- Instructions to follow -
Each line in the material below, starting at the one with "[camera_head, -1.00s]" and ending at the one with "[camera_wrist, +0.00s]", is to be reproduced exactly; no picture is to be copied.

- Entries provided -
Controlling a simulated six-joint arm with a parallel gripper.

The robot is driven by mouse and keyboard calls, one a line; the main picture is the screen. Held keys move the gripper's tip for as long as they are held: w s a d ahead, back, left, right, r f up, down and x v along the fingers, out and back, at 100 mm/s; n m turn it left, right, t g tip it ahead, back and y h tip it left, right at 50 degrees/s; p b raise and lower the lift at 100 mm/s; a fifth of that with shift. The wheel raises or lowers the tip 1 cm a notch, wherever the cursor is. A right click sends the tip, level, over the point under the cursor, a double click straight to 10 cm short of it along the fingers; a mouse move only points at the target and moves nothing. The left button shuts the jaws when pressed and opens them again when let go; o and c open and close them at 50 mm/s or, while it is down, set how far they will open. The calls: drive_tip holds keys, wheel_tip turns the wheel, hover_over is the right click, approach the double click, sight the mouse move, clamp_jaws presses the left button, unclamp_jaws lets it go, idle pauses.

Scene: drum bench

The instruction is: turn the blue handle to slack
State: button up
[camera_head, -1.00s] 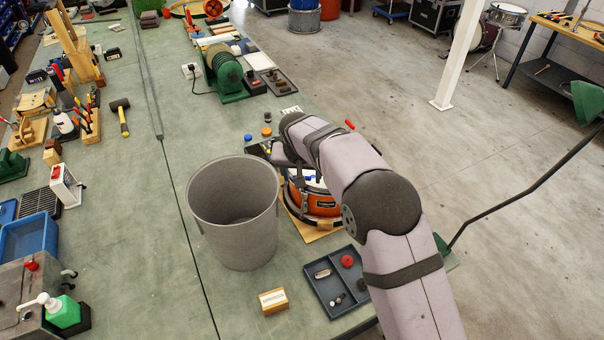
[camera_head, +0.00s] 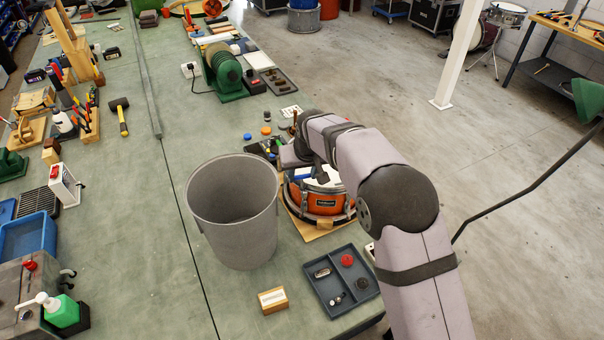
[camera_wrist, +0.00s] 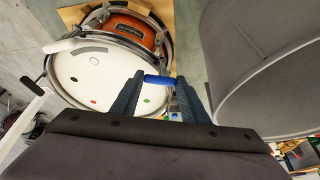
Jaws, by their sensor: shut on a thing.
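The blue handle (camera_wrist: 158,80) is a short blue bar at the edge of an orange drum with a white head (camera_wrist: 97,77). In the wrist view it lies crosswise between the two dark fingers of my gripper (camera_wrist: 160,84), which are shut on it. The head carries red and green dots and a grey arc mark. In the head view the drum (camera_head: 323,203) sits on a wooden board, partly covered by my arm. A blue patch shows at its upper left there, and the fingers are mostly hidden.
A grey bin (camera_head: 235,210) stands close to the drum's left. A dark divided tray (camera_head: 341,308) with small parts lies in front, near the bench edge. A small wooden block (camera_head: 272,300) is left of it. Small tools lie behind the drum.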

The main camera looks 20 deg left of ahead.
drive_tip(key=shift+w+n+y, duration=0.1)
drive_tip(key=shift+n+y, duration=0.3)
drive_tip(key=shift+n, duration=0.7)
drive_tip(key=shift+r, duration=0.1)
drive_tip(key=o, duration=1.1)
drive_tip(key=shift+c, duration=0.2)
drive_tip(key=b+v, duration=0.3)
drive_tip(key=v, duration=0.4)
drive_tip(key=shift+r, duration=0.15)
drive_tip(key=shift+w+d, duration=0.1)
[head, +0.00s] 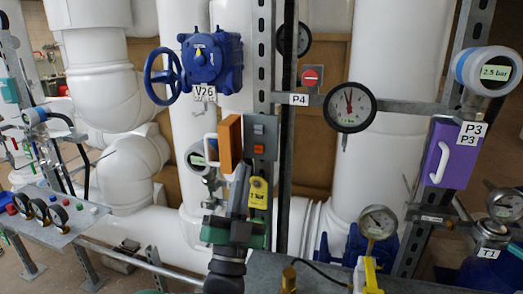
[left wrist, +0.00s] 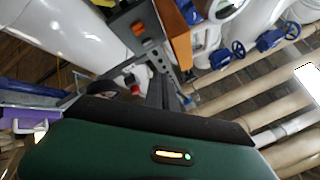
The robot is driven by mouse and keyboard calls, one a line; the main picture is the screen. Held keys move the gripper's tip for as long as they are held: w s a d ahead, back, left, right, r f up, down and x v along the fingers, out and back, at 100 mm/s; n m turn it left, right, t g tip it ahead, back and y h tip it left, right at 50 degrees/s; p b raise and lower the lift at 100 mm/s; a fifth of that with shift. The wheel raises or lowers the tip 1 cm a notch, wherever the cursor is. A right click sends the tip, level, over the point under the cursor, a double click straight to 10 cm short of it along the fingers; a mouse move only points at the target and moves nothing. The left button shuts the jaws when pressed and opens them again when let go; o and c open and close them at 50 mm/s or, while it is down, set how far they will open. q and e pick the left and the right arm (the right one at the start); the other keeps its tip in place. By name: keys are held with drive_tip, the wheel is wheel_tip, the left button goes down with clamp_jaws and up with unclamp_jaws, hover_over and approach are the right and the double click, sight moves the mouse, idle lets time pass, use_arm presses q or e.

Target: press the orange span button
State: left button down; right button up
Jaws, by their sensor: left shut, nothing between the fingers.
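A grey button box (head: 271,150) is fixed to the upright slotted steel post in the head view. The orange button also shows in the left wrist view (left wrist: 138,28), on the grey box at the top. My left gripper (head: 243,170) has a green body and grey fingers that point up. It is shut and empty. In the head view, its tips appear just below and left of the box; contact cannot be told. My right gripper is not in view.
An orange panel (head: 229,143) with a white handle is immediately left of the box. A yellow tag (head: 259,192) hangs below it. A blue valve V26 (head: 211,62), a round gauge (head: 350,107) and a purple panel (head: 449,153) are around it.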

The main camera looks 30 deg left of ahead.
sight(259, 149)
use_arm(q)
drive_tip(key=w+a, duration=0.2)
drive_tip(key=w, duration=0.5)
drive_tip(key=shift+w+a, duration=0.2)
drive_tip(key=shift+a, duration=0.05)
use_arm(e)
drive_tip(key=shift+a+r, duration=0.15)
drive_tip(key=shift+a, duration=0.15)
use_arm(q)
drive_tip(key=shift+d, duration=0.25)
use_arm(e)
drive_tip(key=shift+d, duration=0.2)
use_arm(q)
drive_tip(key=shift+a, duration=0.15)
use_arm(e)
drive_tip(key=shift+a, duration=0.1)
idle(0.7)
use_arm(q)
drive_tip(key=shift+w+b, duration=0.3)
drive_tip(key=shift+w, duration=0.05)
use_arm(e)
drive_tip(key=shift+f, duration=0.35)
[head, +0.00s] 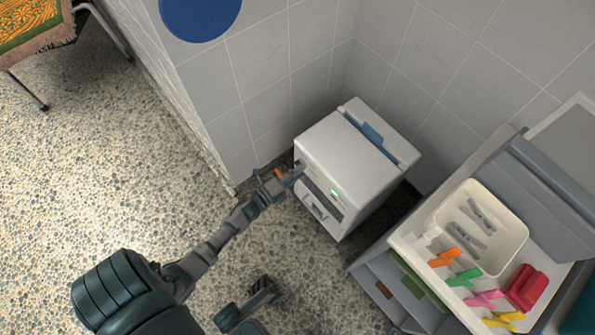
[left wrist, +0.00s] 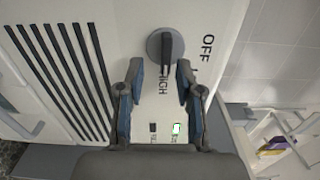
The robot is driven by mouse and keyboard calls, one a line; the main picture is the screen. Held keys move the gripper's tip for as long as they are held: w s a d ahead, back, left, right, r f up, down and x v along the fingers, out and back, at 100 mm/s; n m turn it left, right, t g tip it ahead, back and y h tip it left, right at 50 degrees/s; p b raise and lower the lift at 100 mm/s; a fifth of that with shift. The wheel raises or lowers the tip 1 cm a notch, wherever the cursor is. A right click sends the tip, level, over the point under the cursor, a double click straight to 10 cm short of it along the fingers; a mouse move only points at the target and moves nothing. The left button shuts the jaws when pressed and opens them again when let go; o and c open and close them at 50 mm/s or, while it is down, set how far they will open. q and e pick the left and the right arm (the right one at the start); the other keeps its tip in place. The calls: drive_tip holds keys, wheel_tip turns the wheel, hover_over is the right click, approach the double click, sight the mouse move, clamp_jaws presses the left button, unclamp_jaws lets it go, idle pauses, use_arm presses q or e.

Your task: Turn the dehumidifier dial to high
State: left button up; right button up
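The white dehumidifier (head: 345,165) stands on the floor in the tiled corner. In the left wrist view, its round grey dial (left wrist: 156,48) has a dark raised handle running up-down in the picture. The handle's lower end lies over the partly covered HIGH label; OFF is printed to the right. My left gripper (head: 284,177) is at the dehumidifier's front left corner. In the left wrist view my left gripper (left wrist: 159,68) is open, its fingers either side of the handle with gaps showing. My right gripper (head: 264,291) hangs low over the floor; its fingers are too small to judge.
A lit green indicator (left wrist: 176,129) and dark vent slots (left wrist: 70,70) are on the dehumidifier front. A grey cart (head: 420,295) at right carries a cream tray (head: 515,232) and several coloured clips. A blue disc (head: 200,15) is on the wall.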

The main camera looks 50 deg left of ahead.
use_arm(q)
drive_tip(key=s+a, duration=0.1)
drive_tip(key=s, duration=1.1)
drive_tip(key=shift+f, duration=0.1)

- Complete response -
[camera_head, -1.00s] 
[camera_head, +0.00s] 
[camera_wrist, +0.00s] 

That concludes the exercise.